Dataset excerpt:
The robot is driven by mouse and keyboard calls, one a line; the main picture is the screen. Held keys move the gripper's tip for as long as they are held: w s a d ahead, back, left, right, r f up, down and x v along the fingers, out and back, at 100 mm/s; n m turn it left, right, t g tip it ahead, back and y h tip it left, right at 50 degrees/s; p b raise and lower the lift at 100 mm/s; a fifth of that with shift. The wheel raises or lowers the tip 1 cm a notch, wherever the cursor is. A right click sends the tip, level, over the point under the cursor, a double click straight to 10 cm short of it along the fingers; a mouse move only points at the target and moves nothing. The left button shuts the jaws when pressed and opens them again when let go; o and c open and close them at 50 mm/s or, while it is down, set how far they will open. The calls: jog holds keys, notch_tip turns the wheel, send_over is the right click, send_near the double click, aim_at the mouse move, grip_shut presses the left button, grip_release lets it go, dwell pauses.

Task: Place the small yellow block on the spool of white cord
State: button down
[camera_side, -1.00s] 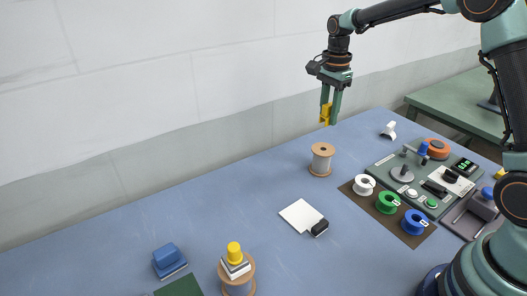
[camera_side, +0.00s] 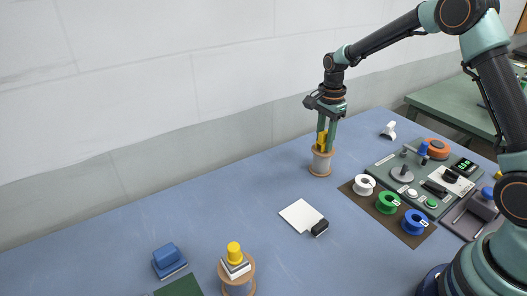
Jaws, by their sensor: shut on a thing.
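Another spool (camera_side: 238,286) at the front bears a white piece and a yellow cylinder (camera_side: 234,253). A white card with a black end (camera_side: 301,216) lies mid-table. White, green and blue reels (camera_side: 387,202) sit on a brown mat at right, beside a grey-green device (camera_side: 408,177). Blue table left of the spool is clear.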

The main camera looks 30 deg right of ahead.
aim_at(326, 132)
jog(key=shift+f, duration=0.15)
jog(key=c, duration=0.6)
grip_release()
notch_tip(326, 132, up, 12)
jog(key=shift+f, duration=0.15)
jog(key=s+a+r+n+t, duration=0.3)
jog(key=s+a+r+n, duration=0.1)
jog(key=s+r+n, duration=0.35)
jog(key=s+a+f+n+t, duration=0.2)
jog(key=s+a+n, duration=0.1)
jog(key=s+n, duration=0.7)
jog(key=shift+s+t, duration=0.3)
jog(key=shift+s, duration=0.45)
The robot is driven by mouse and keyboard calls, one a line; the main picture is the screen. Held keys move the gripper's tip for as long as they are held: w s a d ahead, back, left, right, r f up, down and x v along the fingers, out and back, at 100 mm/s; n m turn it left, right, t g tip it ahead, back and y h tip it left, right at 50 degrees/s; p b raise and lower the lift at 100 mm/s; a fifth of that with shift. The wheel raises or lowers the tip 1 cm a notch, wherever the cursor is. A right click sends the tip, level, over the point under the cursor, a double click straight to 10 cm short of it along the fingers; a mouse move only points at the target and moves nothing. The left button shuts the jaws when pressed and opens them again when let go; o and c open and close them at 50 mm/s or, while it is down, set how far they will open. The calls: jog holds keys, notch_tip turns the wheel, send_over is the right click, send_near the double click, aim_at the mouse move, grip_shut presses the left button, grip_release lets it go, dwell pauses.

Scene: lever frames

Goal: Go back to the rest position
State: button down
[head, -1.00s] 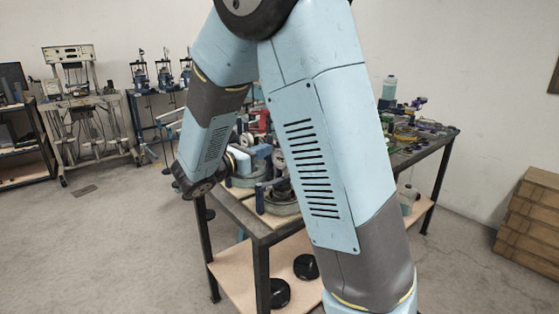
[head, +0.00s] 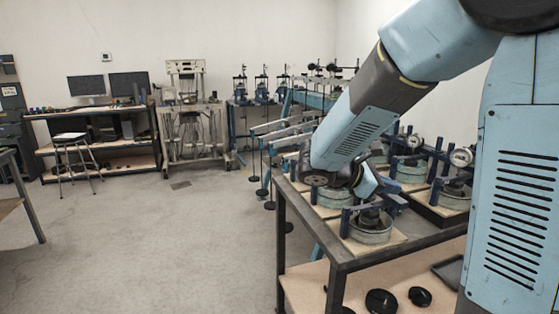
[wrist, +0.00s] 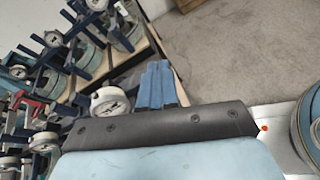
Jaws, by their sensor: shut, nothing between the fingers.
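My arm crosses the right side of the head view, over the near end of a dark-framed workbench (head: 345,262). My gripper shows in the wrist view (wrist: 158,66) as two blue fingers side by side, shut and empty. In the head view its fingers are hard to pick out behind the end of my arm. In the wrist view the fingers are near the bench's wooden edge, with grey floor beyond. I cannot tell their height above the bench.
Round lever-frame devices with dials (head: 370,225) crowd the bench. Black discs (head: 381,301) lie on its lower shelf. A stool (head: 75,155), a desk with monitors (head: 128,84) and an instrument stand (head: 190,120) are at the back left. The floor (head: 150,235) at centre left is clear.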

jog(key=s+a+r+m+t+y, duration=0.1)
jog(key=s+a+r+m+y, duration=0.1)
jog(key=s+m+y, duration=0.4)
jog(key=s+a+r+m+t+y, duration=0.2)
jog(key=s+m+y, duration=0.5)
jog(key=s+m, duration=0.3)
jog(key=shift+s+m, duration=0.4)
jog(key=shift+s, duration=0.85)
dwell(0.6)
* * *
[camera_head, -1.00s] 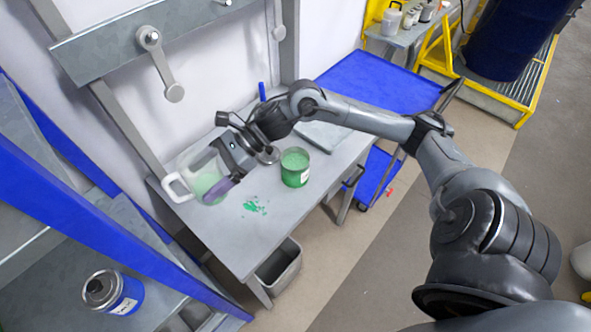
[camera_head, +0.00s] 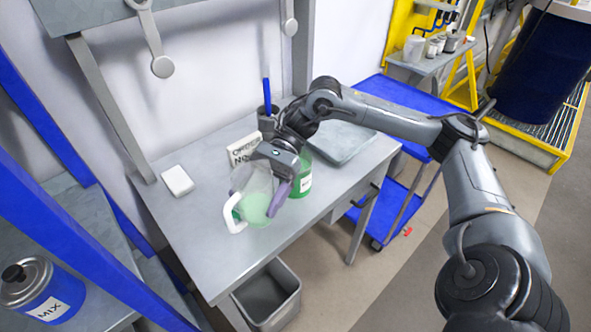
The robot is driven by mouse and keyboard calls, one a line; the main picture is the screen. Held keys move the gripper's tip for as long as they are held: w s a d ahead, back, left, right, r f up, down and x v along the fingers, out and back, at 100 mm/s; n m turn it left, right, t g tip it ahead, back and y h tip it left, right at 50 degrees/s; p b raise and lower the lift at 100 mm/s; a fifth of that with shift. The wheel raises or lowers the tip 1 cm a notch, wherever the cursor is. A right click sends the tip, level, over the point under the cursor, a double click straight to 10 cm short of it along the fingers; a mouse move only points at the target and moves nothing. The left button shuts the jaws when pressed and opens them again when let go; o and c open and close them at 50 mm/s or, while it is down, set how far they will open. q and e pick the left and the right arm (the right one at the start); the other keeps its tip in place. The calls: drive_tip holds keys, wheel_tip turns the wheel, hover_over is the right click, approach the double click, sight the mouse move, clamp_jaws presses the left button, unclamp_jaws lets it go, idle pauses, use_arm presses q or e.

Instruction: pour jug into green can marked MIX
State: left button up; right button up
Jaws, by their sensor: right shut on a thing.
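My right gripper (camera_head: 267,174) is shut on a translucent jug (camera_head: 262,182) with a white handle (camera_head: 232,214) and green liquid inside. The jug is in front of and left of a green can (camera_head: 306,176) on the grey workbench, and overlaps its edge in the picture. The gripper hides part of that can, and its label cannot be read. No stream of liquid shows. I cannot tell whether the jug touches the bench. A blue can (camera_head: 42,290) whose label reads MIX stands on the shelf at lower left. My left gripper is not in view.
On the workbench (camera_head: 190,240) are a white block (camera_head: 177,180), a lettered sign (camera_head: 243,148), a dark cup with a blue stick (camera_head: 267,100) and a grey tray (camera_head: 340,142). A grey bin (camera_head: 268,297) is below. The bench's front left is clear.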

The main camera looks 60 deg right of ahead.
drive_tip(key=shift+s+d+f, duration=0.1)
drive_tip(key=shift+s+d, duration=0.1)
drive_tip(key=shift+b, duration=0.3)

**Exercise description**:
Retype only the lines above from the one with "Scene: lever frames" through the one with "[wrist, +0.00s]", exactly and with both ends. Images stay out.

**Task answer**:
Scene: lever frames

Goal: Go back to the rest position
State: button down
[head, -1.00s] 
[head, +0.00s] 
[wrist, +0.00s] 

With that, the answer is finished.